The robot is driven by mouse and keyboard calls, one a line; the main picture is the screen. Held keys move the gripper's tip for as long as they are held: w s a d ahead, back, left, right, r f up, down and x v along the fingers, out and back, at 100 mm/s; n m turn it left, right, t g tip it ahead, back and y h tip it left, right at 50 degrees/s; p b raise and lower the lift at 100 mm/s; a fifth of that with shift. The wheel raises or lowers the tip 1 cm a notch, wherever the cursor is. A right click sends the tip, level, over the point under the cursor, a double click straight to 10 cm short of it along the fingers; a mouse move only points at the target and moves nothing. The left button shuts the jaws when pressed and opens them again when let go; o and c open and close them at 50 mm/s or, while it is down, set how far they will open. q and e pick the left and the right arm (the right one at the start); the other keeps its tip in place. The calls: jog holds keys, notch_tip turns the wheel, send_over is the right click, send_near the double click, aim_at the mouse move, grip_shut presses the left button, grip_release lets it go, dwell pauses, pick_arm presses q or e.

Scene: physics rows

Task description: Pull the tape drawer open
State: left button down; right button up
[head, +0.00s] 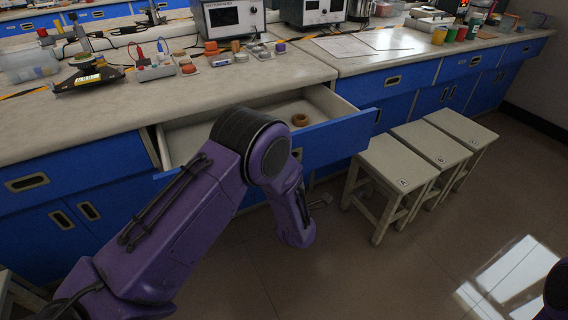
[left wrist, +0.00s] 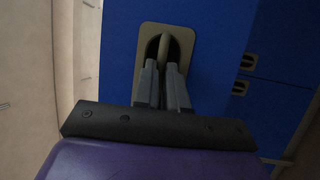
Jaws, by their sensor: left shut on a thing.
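The tape drawer (head: 340,138) has a blue front and stands pulled out from under the bench in the head view. Its pale inside shows, with a brown tape roll (head: 300,119) lying in it. In the left wrist view, the drawer's beige recessed handle (left wrist: 182,32) is on the blue front. My left gripper (left wrist: 167,68) has its two grey fingers in the handle's recess, shut on the handle's middle part. In the head view my purple left arm hides part of the drawer front and the handle. My right gripper is out of view.
Several pale stools (head: 400,165) stand to the right of the drawer, the nearest close to its right end. The benchtop (head: 270,82) above holds instruments and small parts. The floor (head: 400,270) in front is clear.

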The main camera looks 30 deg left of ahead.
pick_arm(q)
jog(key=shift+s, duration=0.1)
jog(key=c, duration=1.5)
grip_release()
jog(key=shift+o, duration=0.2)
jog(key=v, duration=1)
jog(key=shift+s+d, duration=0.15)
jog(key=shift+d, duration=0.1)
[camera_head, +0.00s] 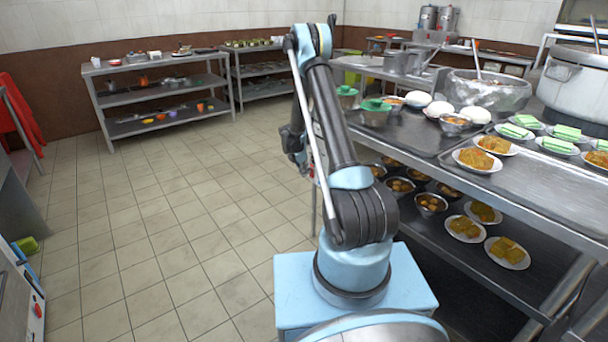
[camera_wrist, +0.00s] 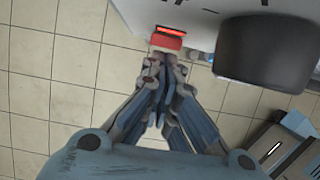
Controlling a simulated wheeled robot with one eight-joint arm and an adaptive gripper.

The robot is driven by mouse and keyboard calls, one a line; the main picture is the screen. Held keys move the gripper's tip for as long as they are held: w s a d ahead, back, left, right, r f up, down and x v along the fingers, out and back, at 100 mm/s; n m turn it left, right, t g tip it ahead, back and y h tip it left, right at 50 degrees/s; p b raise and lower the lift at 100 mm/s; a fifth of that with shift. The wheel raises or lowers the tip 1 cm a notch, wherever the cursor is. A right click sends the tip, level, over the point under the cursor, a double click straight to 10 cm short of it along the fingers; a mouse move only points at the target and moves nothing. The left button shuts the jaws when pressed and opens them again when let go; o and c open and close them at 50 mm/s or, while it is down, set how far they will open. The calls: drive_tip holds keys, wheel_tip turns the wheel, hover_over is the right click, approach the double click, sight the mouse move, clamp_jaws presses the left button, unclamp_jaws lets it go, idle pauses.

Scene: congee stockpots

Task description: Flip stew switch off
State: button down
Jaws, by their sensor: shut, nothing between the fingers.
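In the wrist view, a red switch (camera_wrist: 167,40) with a bright lit strip along its top sits on the edge of a white panel (camera_wrist: 190,14). My gripper (camera_wrist: 165,62) is shut and empty, with its fingertips just below the switch in the picture. I cannot tell whether they touch it. No label naming the switch is readable. In the head view my arm reaches away over the floor beside the steel counter, and its bends hide my gripper and the switch.
A dark block-like part (camera_wrist: 265,52) stands out right of the switch. The steel counter (camera_head: 553,192) at right holds plates of food and a large stockpot (camera_head: 570,88). A shelf rack (camera_head: 160,98) stands at the back left. The tiled floor (camera_head: 150,220) is open at left.

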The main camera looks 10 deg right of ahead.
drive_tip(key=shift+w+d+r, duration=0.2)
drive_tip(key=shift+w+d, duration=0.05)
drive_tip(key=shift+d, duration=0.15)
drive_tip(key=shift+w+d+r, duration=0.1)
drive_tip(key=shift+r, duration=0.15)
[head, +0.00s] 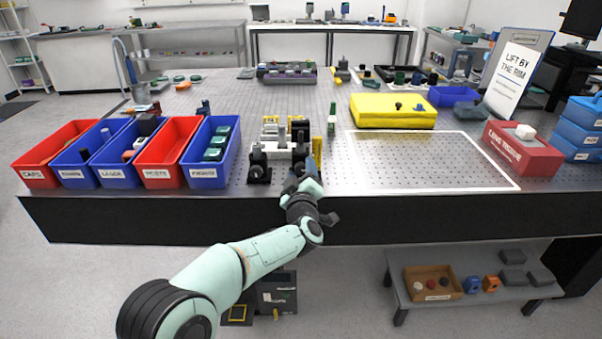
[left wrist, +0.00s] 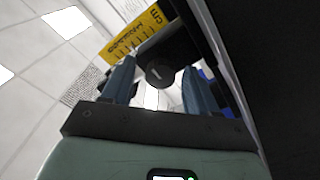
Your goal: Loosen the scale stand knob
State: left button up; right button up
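In the left wrist view a round dark knob (left wrist: 160,73) sits on a dark post, between the fingertips of my left gripper (left wrist: 158,82). A yellow scale (left wrist: 134,35) with black marks and "cm" stands behind it at the upper left. The two blue-grey fingers are apart, with visible gaps beside the knob. In the head view my left gripper (head: 304,178) is at the bench's front edge, at the near side of the stand with a yellow strip (head: 317,146). The knob is hidden there by the gripper. My right gripper is in neither view.
Red and blue bins (head: 205,172) line the bench to the left. A dark post mount (head: 259,170) stands close left of the gripper. A white-outlined area (head: 425,165) to the right is clear. A red box (head: 522,158) and a yellow case (head: 392,111) stand farther right and behind.

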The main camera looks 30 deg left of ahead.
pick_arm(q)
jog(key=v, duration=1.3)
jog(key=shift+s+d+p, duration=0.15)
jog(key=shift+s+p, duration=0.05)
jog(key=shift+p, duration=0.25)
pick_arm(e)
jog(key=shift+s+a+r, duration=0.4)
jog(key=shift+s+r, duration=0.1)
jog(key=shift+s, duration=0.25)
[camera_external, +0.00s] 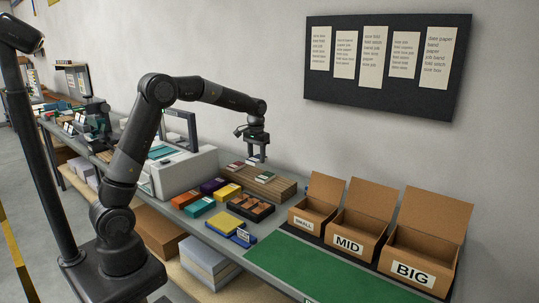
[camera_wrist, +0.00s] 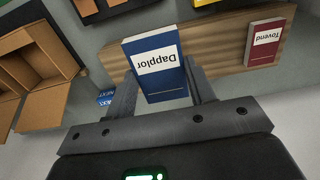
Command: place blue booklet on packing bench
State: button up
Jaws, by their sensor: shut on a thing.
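The blue booklet (camera_wrist: 146,48) has a white label reading "Dapplor", upside down in the wrist view. My gripper (camera_wrist: 158,88) is shut on it, with one finger on each side. In the external view my gripper (camera_external: 257,158) hangs above the wooden board at the back of the bench, and the booklet is too small there to make out well. The grey bench (camera_external: 281,238) runs along the wall, with a green mat (camera_external: 325,270) on its near right part.
Open cartons SMALL (camera_external: 304,223), MID (camera_external: 349,244) and BIG (camera_external: 416,274) stand at right.

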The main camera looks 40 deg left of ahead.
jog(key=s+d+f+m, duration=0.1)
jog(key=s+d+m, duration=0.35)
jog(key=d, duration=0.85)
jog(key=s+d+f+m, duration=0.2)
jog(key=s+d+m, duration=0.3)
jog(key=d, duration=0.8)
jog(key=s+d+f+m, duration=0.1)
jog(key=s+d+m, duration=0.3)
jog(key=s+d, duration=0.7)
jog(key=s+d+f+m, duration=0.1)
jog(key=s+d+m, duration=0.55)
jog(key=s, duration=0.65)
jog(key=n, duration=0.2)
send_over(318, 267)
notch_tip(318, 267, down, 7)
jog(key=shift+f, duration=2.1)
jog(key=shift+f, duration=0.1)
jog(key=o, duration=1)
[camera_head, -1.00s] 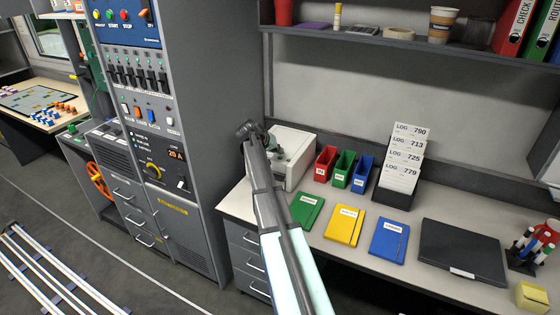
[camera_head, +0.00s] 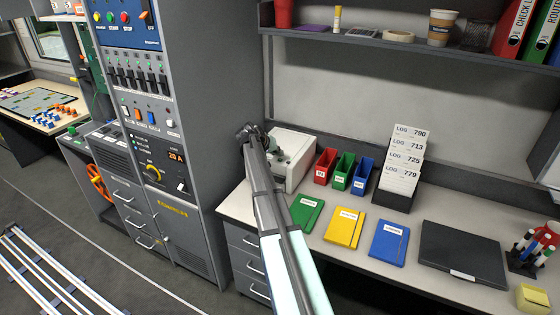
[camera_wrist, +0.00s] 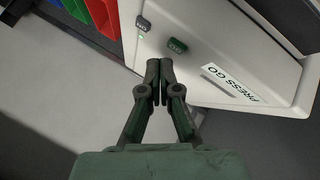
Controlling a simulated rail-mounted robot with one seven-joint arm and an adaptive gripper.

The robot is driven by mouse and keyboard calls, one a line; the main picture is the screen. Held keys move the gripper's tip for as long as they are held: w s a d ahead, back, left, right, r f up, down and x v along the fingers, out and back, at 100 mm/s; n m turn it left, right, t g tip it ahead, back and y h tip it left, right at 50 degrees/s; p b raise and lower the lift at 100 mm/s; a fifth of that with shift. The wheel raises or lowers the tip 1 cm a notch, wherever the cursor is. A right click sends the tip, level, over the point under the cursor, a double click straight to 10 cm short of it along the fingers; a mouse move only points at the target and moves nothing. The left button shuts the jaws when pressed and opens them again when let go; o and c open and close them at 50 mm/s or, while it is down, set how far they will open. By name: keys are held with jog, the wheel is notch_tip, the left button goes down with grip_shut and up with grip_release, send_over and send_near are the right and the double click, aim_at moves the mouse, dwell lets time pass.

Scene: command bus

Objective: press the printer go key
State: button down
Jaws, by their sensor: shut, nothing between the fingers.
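The printer (camera_head: 298,151) is a white box at the back left of the desk, partly hidden behind my arm in the head view. In the wrist view the printer (camera_wrist: 222,22) fills the upper right. A green key (camera_wrist: 177,46) is on its face, near a dark grey key (camera_wrist: 143,23) and a small green light. A "PRESS GO" label (camera_wrist: 230,84) is to the right of the green key. My gripper (camera_wrist: 159,72) is shut and empty, its tips just below the green key in the picture. I cannot tell whether they touch the printer.
Red, green and blue bins (camera_head: 341,169) stand right of the printer, with a card rack (camera_head: 393,198) beyond them. Green, yellow and blue notebooks and a black laptop (camera_head: 462,254) lie along the desk. A grey control cabinet (camera_head: 198,120) rises to the left.

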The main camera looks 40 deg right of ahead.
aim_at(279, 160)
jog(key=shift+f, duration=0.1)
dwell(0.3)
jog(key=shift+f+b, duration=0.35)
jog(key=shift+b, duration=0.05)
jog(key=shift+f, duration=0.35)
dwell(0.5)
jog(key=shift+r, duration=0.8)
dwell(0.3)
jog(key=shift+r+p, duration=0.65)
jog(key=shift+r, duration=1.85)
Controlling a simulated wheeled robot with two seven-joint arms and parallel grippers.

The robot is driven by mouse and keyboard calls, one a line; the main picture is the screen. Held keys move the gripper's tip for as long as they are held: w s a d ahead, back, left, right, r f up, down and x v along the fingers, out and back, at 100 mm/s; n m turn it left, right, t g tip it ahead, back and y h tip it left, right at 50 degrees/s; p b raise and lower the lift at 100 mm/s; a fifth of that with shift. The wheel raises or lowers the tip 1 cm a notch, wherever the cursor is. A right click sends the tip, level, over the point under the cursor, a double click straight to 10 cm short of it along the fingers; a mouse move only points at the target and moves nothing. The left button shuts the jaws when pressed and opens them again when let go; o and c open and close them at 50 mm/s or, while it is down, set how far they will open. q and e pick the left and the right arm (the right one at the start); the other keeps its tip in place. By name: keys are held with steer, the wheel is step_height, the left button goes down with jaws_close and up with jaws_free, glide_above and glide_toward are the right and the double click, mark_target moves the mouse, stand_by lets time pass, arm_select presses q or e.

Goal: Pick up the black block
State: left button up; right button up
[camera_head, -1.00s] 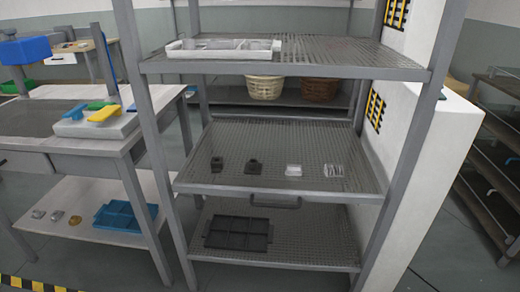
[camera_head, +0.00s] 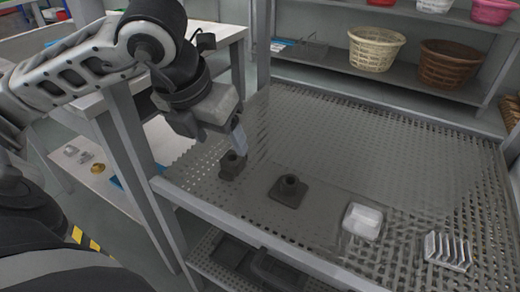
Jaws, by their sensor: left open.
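A small black block (camera_head: 231,166) with a raised top stands on the left part of the perforated metal shelf (camera_head: 340,130). A second dark piece, a flat base with a round knob (camera_head: 289,190), sits to its right. My left gripper (camera_head: 236,140) comes in from the left and points down, with its fingertip just above and beside the left black block. It is open and holds nothing that I can see. The gripper's body hides its far finger, and I cannot tell whether the fingertip touches the block. My right gripper is not in view.
A white block (camera_head: 362,221) and a clear ribbed piece (camera_head: 447,251) lie farther right on the same shelf. A shelf post (camera_head: 262,45) rises behind the gripper. A dark tray (camera_head: 235,252) is below. The shelf's back half is clear.

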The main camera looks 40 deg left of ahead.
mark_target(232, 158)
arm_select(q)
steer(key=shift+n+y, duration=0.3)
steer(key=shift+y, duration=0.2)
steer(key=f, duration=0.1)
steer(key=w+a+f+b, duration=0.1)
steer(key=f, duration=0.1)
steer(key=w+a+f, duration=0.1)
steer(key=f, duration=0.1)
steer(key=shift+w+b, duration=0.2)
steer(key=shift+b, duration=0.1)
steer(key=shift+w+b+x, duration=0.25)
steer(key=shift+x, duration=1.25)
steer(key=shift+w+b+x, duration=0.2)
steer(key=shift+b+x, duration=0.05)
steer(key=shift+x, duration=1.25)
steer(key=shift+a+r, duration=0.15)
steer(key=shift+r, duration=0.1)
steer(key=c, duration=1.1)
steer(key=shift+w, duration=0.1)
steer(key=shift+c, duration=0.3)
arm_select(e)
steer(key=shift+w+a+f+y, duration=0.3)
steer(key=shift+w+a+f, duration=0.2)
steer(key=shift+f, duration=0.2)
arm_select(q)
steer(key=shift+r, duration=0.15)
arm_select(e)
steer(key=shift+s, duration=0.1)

#####

**DIRECTIVE**
Identify the lines in the entries above that contain "joint", then copy them out.

**COMPLETE ANSWER**
Controlling a simulated wheeled robot with one eight-joint arm and an adaptive gripper.
Controlling a simulated rail-mounted robot with one seven-joint arm and an adaptive gripper.
Controlling a simulated wheeled robot with two seven-joint arms and parallel grippers.

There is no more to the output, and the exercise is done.